In der EU gab es ja nicht nur das "Nein" zu dem Interventions-Krieg, sondern auch ein deutliches "Ja" zur Übernahme von globaler Verantwortung. Priorität hat eine für präventive mit Friedenspolitik, Konfliktlösung über Verhandlungen ,sichtbar an den diplomatischen Bemühungen von Deutschland, Frankreich und Großbritannien im Iran-Konflikt und dem verstärkten Engagement für eine gerechtere Weltordnung. Alles wurde verbindlich vereinbart in der gemeinsamen EU-Strategie "Ein sicheres Europa in einer besseren Welt" vom 12. Dezember 2003. Die Unterschiede dieser EU-Politik zur Politik von George W. Bush und seiner "Nationalen Sicherheits-Strategie" vom September 2002 lassen sich nicht mit dem verbalen Staubwedel beseitigen. Sie sollten zum Gegenstand eines ernsthaften und verbindlichen transatlantischen Strategie-Dialogs gemacht werden, wie ihn Bundeskanzler Gerhard Schröder im Februar dieses Jahres vorgeschlagen hat.

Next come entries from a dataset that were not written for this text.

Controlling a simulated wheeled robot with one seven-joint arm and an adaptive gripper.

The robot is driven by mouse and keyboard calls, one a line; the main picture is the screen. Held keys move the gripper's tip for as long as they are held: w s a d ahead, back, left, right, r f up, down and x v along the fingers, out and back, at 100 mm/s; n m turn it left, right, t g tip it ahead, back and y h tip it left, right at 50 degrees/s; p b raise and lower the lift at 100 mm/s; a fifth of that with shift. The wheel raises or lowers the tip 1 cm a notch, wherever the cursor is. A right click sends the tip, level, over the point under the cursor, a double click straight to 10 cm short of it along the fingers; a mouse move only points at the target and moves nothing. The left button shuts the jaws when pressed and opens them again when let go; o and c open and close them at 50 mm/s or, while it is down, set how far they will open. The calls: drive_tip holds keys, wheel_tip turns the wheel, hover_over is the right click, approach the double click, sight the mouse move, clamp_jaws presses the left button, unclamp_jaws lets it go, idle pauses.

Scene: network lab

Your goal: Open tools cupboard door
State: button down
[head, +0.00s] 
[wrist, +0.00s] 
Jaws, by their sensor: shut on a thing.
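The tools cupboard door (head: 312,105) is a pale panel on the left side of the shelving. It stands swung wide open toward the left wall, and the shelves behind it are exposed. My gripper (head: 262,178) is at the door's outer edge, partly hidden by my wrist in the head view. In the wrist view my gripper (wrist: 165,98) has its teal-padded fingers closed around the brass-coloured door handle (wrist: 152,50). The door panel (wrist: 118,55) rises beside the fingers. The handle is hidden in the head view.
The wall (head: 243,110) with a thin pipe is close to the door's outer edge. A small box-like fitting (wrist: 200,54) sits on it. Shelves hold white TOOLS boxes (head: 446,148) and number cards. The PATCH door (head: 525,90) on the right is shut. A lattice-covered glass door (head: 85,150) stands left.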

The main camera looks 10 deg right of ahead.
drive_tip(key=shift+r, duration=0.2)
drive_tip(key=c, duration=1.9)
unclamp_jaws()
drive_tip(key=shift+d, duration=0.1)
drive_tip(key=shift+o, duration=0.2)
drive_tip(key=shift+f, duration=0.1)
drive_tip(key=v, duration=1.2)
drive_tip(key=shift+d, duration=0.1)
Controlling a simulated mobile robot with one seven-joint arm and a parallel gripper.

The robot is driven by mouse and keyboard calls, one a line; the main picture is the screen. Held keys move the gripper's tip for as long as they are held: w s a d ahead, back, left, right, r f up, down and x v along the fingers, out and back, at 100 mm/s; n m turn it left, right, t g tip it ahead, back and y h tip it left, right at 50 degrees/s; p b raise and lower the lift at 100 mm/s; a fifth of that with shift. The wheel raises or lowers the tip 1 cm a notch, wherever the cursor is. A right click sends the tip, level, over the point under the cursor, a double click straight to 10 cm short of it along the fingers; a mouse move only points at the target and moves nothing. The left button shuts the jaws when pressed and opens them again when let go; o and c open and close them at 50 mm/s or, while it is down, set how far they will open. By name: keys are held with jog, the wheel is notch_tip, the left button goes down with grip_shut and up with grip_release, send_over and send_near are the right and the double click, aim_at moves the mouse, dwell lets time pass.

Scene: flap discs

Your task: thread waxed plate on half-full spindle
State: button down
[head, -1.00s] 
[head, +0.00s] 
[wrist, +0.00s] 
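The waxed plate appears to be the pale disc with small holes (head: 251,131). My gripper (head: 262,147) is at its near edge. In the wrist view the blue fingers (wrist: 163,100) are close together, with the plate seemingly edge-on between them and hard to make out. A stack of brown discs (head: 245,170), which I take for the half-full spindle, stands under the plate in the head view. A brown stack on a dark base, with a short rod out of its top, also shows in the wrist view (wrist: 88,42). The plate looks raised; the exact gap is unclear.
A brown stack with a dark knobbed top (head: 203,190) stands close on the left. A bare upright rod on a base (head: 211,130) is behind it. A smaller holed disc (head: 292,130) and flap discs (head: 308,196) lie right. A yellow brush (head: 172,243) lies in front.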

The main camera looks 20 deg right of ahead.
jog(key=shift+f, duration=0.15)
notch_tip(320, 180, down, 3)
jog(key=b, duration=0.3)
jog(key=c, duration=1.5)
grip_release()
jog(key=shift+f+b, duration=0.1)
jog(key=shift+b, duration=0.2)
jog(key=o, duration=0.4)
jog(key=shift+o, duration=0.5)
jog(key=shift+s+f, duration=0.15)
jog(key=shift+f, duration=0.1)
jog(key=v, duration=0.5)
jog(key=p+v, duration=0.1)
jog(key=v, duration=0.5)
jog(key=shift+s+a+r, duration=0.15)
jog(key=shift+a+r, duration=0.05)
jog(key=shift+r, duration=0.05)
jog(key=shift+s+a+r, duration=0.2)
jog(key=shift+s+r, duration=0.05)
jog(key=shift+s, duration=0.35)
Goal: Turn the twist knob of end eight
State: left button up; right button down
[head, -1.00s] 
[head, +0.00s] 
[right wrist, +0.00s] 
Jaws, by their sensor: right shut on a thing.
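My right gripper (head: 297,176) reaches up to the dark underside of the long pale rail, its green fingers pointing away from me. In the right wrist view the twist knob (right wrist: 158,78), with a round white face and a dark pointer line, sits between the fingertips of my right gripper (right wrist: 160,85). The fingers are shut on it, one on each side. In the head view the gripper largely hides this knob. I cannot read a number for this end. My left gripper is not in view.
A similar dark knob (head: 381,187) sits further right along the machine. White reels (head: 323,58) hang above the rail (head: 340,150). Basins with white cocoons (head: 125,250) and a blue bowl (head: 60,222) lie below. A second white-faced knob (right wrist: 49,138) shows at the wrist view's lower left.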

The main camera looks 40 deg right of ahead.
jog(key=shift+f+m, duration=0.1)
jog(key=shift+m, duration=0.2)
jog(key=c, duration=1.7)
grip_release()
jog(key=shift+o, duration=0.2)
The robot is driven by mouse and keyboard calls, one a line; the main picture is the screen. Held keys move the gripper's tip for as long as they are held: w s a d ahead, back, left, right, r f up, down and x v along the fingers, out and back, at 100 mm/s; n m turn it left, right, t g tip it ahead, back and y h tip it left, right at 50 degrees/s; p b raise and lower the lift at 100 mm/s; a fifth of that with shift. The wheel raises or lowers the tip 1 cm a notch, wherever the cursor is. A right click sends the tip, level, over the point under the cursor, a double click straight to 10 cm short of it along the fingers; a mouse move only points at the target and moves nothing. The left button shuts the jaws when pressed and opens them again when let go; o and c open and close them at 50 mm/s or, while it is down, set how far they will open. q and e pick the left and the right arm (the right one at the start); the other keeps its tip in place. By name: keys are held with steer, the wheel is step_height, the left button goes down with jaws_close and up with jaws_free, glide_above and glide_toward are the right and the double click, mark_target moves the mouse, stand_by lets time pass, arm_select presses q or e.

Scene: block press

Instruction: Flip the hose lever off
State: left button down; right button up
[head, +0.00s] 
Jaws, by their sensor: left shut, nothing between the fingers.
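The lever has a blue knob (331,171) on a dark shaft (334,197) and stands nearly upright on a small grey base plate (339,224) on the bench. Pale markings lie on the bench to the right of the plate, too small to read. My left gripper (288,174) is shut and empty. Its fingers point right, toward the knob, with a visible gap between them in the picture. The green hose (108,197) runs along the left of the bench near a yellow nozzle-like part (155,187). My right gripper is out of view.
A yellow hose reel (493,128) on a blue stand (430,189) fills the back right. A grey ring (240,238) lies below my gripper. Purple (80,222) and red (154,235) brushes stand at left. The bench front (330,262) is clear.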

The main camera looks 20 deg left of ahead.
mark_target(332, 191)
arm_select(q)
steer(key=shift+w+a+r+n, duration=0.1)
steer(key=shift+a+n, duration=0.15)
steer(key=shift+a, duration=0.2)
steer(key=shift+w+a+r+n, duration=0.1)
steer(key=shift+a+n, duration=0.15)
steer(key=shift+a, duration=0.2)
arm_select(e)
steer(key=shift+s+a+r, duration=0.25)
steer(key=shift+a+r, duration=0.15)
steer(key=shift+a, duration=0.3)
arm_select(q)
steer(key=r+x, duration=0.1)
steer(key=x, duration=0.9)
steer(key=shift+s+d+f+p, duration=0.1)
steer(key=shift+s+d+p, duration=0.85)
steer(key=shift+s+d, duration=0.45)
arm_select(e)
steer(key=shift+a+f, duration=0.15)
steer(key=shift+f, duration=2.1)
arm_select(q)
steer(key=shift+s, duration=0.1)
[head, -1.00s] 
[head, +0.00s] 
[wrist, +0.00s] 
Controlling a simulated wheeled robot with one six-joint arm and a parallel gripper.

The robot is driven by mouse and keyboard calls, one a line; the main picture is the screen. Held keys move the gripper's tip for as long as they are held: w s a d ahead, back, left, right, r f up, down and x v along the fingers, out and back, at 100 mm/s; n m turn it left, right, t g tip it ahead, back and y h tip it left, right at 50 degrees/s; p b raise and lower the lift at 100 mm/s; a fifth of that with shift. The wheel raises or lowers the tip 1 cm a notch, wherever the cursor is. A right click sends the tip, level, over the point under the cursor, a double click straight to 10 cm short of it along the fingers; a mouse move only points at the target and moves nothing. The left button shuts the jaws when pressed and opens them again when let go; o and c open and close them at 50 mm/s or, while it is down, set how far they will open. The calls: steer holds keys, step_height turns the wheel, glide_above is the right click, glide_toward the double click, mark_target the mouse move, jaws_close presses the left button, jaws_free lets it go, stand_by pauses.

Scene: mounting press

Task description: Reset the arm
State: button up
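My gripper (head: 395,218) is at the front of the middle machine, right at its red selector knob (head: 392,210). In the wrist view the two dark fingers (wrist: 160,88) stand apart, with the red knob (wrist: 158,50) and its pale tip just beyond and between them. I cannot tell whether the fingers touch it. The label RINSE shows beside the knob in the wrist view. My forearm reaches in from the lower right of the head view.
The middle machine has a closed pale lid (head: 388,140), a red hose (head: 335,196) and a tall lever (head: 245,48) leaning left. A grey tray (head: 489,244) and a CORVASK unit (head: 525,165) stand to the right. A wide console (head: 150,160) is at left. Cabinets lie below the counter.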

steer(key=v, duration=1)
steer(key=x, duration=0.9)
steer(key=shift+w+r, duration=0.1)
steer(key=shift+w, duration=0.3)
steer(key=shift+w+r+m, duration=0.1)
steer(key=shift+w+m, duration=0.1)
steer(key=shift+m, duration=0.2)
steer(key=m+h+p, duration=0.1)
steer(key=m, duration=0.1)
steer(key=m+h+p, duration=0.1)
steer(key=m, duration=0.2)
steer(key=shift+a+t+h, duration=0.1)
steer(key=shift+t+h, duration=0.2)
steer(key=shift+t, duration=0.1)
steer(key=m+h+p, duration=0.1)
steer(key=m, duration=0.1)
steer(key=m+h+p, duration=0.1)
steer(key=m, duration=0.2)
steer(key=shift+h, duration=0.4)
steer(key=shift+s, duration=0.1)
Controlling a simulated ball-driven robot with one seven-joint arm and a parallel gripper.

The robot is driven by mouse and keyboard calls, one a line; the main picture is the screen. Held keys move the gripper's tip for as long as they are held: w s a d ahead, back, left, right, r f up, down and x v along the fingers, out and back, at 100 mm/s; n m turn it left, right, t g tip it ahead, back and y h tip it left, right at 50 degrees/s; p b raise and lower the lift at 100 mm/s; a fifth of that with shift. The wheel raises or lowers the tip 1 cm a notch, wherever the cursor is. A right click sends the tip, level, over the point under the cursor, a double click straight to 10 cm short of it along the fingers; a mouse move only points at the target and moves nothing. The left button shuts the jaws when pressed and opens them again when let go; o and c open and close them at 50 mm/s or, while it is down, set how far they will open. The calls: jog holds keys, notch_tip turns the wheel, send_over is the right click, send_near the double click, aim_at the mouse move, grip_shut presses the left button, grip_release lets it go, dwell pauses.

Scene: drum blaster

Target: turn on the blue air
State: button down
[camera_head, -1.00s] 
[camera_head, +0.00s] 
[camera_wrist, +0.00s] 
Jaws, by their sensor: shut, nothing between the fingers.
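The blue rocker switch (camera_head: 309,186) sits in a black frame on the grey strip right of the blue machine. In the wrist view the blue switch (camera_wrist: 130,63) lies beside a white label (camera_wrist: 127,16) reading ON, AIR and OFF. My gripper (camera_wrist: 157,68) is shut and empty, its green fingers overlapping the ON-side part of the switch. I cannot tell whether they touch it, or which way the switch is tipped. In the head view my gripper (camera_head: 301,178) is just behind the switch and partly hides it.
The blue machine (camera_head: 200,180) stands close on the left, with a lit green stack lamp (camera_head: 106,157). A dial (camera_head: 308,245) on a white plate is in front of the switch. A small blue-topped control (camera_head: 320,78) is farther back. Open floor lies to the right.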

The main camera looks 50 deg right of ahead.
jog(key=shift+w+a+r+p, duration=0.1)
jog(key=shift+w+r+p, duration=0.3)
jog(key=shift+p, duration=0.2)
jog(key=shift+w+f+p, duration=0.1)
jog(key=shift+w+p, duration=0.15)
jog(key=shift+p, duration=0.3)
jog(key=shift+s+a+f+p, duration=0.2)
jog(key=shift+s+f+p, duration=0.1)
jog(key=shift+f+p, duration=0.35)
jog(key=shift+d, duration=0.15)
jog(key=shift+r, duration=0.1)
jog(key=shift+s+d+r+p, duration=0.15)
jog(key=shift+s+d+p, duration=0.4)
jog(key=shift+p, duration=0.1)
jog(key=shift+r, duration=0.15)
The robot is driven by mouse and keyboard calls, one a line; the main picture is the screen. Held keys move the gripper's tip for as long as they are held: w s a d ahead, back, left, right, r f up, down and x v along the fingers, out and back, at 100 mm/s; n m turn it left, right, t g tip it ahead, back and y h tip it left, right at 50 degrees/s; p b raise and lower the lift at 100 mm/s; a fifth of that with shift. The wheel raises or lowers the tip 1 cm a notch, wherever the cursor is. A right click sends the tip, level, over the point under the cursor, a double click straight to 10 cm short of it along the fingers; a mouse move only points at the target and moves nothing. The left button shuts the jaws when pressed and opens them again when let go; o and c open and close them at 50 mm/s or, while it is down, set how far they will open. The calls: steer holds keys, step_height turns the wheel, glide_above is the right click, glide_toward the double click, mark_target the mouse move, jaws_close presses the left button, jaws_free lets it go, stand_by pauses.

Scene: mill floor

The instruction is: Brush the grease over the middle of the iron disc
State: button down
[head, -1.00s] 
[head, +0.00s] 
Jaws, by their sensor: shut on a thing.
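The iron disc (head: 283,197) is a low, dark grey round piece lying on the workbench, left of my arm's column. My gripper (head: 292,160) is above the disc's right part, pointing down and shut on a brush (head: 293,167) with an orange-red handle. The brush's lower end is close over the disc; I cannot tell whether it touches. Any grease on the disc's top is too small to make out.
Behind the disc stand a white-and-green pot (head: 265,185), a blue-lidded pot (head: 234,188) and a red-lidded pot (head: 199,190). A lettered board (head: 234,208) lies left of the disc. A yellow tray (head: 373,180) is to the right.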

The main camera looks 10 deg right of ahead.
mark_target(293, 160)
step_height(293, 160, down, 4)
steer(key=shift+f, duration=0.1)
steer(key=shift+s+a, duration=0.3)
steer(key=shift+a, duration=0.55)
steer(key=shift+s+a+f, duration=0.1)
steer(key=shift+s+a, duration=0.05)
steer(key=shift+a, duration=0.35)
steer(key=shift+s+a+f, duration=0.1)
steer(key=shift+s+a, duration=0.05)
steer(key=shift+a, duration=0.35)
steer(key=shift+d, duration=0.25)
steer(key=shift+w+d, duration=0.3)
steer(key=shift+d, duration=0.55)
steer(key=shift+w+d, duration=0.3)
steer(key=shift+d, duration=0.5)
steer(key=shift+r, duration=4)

Merkel und Schäuble wollen von dieser europäischen Entwicklung zu mehr Eigenverantwortung und Mündigkeit der letzten Jahre nichts wissen, sie wollen zurück zum kuscheligen Gefolgschaftsprinzip. Nichts anderes steckt hinter der Ankündigung, alles soll wieder so schön werden wie vor 2002.